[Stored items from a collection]
[Begin]
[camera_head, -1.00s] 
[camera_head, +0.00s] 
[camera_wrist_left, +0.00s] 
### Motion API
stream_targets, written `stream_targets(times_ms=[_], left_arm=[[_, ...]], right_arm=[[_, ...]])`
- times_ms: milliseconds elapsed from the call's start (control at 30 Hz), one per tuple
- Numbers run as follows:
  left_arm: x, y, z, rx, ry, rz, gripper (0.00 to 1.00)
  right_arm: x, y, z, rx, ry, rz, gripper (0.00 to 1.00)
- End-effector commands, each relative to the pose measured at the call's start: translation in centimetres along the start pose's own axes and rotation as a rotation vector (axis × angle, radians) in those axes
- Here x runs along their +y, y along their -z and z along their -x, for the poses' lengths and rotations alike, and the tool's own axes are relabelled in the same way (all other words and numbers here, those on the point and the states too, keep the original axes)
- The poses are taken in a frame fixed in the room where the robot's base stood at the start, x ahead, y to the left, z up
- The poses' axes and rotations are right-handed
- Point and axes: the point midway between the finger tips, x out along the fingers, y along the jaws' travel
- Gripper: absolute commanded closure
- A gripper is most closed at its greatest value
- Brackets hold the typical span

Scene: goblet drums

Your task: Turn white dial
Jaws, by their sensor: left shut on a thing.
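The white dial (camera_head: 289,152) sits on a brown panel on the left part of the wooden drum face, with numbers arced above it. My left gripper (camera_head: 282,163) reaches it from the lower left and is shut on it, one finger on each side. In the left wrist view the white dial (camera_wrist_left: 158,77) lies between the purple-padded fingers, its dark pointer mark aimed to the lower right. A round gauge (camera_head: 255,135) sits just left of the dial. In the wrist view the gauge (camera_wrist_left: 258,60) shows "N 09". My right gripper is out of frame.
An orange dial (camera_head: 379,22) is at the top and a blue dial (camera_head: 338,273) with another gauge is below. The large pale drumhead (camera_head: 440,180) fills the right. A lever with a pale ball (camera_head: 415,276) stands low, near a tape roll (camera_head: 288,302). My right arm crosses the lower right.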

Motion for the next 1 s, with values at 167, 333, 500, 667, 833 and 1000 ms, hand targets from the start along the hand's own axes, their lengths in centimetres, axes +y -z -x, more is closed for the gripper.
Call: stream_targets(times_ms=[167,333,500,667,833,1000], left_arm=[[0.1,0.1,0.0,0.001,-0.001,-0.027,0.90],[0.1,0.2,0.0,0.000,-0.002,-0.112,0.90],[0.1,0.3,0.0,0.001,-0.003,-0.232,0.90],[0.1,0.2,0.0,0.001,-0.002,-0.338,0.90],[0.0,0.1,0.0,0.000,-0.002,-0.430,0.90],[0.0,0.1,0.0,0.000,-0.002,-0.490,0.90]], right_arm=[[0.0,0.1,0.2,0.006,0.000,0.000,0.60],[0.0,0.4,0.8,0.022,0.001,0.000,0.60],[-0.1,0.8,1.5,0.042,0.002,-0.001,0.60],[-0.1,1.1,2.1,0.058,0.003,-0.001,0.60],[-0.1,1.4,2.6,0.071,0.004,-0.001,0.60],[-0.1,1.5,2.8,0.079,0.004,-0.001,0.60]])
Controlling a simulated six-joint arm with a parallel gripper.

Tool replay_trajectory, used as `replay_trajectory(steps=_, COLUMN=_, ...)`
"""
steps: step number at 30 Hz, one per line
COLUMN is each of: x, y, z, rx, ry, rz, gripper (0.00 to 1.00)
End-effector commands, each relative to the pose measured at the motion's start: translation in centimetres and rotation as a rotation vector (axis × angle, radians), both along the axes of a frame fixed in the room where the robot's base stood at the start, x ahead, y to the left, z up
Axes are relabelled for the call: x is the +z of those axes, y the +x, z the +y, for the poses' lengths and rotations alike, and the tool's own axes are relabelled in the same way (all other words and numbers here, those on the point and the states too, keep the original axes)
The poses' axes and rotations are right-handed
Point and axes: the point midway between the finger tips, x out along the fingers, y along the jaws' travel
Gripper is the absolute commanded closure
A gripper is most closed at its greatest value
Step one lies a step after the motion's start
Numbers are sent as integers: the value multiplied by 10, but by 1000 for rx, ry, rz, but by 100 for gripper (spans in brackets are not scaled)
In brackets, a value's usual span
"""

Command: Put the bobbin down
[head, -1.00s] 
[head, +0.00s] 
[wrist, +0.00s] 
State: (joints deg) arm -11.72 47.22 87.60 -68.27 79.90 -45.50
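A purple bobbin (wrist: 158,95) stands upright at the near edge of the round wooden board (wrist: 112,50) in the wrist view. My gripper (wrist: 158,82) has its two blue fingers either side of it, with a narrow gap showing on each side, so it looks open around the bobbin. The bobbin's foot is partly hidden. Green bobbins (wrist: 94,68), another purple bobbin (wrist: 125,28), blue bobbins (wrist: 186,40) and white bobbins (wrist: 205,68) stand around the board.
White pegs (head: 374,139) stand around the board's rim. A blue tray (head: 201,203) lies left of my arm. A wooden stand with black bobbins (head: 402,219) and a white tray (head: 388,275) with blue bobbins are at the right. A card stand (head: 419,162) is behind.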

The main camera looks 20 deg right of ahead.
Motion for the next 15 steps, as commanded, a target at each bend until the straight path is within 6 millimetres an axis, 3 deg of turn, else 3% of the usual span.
[End]
**Goal:** Pick out all the lines with the word "where" in them and copy them.

**Final result:**
- The poses are taken in a frame fixed in the room where the robot's base stood at the start, x ahead, y to the left, z up
End-effector commands, each relative to the pose measured at the motion's start: translation in centimetres and rotation as a rotation vector (axis × angle, radians), both along the axes of a frame fixed in the room where the robot's base stood at the start, x ahead, y to the left, z up

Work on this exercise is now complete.